### Set exercise
Take the line containing "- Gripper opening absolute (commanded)" as the first line and the line containing "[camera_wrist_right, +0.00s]" as the last, and output that span verbatim without any images.

── Input for this task

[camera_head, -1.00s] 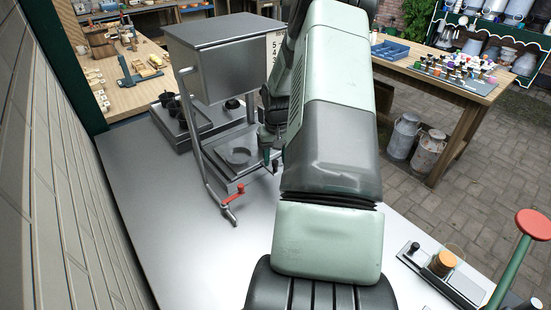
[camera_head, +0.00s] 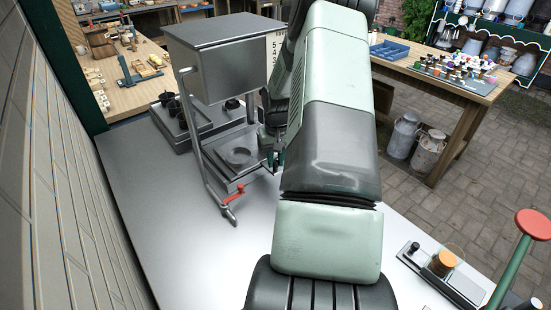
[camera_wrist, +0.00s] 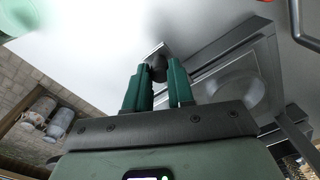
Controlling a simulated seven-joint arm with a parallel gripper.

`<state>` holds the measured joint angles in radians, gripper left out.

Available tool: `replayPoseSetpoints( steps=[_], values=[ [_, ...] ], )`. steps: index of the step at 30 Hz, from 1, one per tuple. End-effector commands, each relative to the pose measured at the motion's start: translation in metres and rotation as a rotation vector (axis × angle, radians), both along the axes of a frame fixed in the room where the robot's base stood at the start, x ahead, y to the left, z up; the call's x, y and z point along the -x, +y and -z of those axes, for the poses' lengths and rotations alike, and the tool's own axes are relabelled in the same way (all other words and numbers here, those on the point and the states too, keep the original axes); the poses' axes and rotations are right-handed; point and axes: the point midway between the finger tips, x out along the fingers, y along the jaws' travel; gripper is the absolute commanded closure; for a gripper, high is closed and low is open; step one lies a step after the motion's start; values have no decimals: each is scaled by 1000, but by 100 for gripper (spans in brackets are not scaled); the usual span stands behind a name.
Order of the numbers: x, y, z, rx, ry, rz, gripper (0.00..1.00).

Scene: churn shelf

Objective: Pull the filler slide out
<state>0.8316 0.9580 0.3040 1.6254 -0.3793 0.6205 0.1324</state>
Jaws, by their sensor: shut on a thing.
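The filler slide (camera_head: 246,170) is a flat grey metal plate with a round recess, low in the metal filler (camera_head: 212,70). The round recess and plate also show in the wrist view (camera_wrist: 237,92). A dark knob (camera_wrist: 157,66) on a small bracket stands at the slide's near side. My gripper (camera_wrist: 159,80) has its green fingers on either side of this knob and is shut on it. In the head view my gripper (camera_head: 277,160) is small and partly hidden by my arm, at the right of the slide.
A tray with black knobs (camera_head: 182,122) stands behind at left. The steel bench (camera_head: 165,220) is clear at the front left. A green lever with a red top (camera_head: 533,224) stands at the lower right.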

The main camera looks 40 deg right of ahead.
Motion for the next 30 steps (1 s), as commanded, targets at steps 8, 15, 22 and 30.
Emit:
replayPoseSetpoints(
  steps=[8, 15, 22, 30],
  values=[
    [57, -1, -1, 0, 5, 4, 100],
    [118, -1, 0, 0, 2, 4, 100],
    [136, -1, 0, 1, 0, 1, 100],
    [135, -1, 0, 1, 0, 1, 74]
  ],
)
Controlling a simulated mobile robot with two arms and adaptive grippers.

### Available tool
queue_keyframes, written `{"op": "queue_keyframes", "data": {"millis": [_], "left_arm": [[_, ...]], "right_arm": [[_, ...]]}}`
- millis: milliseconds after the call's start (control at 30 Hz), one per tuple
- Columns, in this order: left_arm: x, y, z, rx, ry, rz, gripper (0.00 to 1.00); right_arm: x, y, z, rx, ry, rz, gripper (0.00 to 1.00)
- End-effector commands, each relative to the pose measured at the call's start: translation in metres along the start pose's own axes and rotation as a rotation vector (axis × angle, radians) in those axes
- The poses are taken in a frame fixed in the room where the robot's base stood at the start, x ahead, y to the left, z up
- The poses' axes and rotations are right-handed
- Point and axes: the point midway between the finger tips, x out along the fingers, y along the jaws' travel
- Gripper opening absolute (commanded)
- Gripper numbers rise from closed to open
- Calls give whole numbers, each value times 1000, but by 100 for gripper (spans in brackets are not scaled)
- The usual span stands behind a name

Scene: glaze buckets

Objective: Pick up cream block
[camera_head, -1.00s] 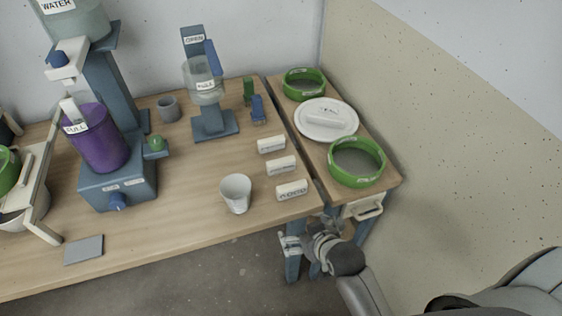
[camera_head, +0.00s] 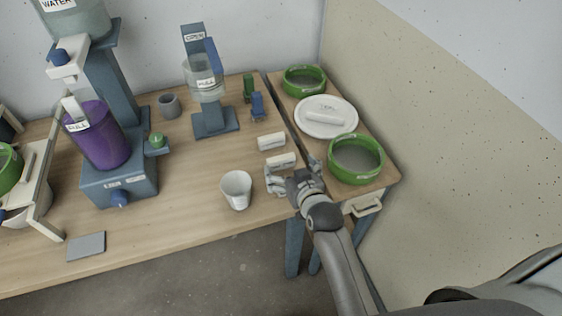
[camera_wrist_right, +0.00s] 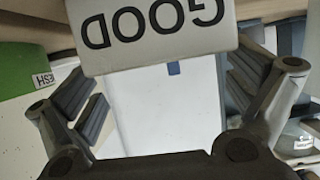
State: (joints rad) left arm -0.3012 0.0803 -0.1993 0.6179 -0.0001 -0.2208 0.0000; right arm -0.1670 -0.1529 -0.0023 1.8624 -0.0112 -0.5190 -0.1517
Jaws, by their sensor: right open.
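Cream blocks with dark lettering stand in a row on the wooden table: a far one (camera_head: 271,141) and a middle one (camera_head: 281,160). The front block's place is covered by my right gripper in the head view. My right gripper (camera_head: 292,174) is open at the table's right edge, with its fingers spread. In the right wrist view, a cream block (camera_wrist_right: 160,38) marked GOOD appears upside down at the top, beyond and between the open fingers (camera_wrist_right: 172,95). I cannot tell whether they touch it. My left gripper is not in view.
A white cup (camera_head: 236,189) stands just left of my right gripper. On the side table, a green-rimmed bowl (camera_head: 355,178) and a white plate (camera_head: 342,130) bearing a pale bar stand to the right. The table's middle is clear.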

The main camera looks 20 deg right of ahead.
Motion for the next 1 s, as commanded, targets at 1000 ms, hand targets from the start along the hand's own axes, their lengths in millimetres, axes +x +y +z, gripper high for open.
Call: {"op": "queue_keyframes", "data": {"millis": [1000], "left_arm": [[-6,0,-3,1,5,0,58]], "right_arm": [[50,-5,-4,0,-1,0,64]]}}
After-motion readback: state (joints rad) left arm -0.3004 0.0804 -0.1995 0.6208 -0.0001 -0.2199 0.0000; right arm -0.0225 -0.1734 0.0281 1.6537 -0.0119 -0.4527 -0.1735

────

### Correct result
- Gripper opening absolute (commanded)
- Gripper numbers rise from closed to open
- Calls give whole numbers, each value times 1000, but by 100 for gripper (spans in brackets are not scaled)
- The usual span stands behind a name

Scene: glaze buckets

Objective: Pick up cream block
[camera_head, -1.00s] 
[camera_head, +0.00s] 
[camera_wrist_right, +0.00s] 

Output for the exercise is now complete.